Write out all lines holding the word "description".

● **Provided records**
::::::

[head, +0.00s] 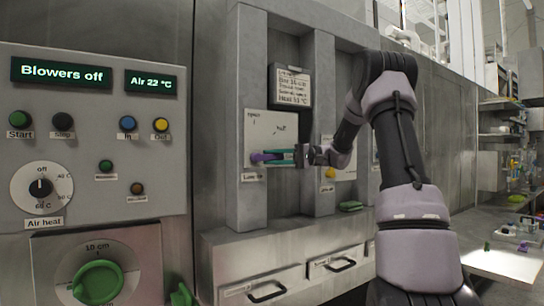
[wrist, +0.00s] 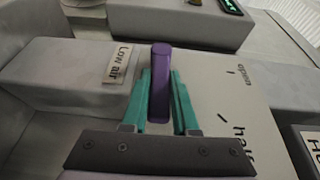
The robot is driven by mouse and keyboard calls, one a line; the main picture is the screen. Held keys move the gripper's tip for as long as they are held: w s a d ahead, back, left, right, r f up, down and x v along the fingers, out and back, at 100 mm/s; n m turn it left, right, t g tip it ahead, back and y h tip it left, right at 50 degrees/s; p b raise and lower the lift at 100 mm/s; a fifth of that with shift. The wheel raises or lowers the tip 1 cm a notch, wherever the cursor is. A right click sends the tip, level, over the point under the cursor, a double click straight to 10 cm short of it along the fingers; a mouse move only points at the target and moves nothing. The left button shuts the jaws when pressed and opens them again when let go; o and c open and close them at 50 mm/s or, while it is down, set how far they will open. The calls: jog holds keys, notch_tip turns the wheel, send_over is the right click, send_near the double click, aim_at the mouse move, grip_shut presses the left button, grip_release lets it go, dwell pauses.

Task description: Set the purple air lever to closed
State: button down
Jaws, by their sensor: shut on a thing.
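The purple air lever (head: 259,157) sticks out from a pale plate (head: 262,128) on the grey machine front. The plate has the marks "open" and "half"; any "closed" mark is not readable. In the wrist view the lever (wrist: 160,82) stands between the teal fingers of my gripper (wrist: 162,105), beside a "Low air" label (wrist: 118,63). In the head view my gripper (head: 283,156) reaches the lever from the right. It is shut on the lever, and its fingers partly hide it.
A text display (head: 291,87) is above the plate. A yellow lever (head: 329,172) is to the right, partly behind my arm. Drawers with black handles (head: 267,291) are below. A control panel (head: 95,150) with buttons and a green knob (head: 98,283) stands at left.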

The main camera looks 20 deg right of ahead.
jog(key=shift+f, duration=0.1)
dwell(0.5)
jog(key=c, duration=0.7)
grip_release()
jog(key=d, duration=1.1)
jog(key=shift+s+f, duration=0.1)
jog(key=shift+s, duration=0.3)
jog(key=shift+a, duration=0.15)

::::::

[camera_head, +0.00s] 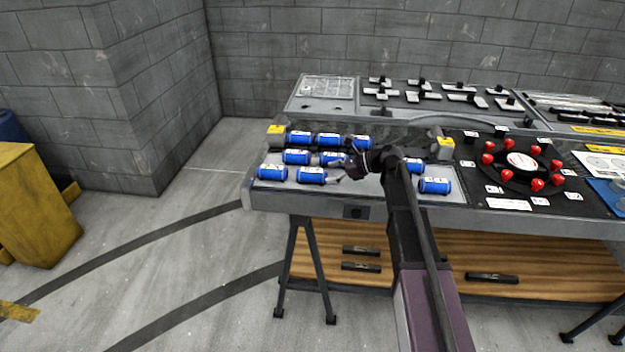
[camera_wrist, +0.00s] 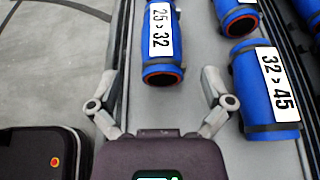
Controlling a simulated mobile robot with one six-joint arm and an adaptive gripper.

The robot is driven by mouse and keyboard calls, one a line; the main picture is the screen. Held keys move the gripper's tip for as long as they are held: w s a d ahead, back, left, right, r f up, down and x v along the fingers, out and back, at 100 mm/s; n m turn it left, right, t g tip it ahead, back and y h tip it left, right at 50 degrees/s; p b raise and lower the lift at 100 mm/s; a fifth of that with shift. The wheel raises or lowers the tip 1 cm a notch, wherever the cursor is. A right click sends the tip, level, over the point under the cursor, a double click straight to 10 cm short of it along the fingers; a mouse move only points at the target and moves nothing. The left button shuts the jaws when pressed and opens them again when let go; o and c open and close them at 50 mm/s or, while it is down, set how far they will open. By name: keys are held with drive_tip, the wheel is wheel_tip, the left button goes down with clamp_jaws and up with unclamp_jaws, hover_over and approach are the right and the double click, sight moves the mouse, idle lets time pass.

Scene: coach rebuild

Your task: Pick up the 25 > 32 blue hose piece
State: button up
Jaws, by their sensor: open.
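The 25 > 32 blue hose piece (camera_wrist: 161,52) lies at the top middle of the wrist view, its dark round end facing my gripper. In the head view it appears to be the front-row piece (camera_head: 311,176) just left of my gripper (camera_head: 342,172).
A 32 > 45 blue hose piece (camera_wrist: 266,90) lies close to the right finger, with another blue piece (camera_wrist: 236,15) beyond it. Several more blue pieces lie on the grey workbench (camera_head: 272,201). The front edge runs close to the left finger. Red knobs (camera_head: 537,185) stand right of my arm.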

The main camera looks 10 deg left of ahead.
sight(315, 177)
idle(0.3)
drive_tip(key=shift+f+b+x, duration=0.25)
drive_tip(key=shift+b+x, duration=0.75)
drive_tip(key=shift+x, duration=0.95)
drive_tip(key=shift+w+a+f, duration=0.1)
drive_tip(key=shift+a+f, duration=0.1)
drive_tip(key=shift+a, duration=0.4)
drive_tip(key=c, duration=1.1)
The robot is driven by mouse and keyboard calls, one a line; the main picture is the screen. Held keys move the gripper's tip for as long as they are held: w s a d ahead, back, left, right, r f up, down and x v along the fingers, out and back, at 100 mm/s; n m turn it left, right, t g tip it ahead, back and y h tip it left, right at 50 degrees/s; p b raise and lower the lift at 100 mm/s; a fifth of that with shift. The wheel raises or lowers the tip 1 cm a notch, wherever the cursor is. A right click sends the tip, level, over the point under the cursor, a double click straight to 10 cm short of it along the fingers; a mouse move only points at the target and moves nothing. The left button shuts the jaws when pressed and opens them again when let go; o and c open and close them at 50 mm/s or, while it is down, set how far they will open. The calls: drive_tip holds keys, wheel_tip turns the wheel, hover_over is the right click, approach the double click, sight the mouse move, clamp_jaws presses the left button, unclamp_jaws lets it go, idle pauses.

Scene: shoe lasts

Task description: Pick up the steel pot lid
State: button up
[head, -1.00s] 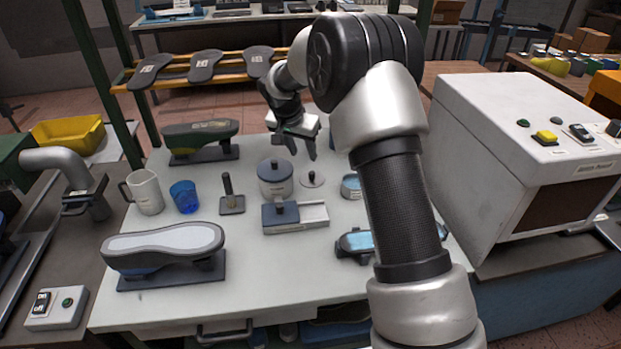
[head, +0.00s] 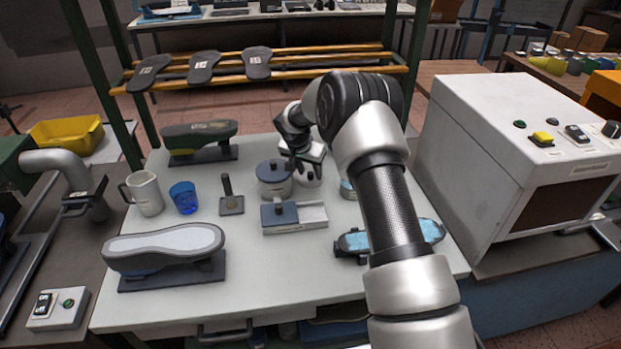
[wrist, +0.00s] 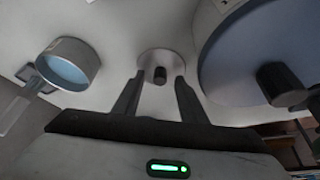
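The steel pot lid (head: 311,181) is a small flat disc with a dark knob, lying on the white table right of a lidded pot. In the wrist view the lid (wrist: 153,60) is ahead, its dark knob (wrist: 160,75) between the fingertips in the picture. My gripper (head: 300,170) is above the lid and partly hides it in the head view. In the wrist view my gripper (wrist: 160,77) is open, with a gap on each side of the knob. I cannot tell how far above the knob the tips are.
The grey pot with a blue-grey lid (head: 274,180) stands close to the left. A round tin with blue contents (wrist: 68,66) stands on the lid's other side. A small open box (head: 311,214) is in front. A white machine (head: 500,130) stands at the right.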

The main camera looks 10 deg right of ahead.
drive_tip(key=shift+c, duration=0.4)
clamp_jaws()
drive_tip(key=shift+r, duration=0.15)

::::::

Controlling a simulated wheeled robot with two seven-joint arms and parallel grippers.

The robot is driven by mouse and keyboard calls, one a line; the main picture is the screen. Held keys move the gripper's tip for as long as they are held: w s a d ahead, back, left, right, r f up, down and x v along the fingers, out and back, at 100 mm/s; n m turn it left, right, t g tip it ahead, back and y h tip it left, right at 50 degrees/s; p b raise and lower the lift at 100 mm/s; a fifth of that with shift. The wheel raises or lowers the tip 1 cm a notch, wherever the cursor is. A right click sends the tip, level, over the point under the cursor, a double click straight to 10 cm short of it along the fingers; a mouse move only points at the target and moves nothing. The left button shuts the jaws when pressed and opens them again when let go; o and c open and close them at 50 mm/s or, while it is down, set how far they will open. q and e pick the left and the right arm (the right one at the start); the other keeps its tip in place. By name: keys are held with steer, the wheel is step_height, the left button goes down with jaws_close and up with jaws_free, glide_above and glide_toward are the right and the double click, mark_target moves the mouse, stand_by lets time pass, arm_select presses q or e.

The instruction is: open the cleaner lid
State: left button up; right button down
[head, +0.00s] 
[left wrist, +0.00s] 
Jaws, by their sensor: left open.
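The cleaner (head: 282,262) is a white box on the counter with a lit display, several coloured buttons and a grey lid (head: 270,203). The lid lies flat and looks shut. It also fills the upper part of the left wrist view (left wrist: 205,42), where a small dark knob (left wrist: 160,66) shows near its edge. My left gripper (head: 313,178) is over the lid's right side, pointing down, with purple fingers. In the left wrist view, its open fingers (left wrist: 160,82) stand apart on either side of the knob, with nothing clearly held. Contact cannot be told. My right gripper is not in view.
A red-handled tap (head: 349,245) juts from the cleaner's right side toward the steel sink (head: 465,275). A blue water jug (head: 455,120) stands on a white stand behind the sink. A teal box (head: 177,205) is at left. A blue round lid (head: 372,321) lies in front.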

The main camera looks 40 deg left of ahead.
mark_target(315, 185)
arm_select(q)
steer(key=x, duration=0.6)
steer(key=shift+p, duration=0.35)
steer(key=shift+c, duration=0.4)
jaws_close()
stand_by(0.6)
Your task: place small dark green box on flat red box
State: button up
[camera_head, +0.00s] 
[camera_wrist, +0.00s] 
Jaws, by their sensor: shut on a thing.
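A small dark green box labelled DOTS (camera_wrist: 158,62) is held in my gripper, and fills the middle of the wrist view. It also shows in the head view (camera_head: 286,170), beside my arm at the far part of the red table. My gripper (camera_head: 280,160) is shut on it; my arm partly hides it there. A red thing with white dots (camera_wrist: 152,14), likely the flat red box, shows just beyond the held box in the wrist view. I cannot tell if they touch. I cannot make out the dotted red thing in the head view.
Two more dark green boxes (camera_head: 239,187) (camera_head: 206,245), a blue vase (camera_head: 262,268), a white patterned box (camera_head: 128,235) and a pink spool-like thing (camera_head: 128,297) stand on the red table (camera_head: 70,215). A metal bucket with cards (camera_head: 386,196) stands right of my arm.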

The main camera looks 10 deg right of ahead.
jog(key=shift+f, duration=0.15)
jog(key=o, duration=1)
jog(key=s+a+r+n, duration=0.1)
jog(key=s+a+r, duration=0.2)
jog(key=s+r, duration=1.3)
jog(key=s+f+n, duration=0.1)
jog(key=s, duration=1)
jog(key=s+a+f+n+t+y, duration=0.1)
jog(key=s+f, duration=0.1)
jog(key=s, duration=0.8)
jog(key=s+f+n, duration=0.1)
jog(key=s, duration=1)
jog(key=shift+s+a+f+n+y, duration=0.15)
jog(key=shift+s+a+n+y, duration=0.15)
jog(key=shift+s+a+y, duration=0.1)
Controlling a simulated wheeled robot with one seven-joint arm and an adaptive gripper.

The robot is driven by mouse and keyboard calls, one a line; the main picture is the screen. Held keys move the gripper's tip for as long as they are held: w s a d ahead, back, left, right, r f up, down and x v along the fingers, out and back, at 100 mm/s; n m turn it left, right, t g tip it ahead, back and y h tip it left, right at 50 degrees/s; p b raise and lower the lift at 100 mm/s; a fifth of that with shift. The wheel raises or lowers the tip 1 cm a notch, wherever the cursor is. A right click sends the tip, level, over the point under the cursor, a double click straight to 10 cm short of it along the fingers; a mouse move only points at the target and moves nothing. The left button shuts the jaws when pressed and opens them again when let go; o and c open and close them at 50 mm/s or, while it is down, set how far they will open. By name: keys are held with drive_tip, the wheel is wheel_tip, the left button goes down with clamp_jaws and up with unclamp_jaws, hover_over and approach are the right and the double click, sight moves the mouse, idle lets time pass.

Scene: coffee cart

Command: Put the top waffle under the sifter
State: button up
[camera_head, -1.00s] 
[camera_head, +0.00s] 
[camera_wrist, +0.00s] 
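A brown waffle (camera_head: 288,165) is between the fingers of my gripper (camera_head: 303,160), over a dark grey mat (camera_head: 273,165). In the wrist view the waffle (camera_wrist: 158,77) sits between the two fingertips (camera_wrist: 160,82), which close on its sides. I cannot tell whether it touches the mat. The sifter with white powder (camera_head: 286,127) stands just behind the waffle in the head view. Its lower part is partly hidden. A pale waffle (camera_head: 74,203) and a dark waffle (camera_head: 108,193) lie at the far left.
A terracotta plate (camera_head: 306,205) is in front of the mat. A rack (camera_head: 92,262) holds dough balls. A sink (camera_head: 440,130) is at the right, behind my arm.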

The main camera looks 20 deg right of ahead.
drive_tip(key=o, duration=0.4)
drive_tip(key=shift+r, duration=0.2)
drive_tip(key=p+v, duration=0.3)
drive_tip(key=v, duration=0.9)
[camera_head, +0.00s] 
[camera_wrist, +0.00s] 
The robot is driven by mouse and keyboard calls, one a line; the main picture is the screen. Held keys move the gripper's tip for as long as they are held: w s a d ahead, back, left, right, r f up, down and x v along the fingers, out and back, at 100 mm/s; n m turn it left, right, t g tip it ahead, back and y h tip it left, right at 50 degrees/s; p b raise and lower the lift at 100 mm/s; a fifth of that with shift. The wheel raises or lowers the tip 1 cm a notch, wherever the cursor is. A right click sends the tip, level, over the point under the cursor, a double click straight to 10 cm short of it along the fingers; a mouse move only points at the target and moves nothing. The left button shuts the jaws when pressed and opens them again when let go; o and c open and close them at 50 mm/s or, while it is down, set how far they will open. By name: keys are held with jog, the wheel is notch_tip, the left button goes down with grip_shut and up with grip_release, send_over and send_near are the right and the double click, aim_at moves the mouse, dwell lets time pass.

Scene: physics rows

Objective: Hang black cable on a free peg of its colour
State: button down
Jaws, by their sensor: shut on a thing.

::::::

● **Solution for this problem**
Task description: Set the purple air lever to closed
Task description: Pick up the steel pot lid

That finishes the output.